● Written exercise:
Search the listing for "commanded" and copy every line where it appears.

● Supplied material:
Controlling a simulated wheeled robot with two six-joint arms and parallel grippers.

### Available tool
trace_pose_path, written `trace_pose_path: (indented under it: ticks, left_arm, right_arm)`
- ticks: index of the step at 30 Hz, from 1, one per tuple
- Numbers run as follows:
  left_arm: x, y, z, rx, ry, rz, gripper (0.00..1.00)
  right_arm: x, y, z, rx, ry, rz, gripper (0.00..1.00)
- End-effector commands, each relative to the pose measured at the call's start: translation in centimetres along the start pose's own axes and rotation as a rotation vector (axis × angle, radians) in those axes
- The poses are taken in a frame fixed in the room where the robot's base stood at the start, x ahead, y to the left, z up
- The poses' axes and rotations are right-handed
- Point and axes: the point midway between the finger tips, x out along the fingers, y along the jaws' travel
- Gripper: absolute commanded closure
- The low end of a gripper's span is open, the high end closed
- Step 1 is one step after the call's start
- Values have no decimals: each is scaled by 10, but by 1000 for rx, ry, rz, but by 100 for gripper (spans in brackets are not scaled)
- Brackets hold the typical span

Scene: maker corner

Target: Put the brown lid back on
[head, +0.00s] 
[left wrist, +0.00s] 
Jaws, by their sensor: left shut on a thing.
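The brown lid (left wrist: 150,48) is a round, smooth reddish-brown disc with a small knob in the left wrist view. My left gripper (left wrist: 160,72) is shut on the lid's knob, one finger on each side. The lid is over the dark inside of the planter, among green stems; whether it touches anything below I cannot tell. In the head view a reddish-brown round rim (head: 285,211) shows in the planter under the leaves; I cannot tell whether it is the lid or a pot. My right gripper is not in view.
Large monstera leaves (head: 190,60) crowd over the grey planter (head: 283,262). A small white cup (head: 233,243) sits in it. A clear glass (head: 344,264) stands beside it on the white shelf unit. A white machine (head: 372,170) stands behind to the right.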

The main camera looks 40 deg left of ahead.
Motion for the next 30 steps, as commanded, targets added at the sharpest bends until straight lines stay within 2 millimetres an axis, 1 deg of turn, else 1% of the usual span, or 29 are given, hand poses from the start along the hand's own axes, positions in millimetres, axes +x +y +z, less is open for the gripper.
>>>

● Answer to this task:
- Gripper: absolute commanded closure
Motion for the next 30 steps, as commanded, targets added at the sharpest bends until straight lines stay within 2 millimetres an axis, 1 deg of turn, else 1% of the usual span, or 29 are given, hand poses from the start along the hand's own axes, positions in millimetres, axes +x +y +z, less is open for the gripper.

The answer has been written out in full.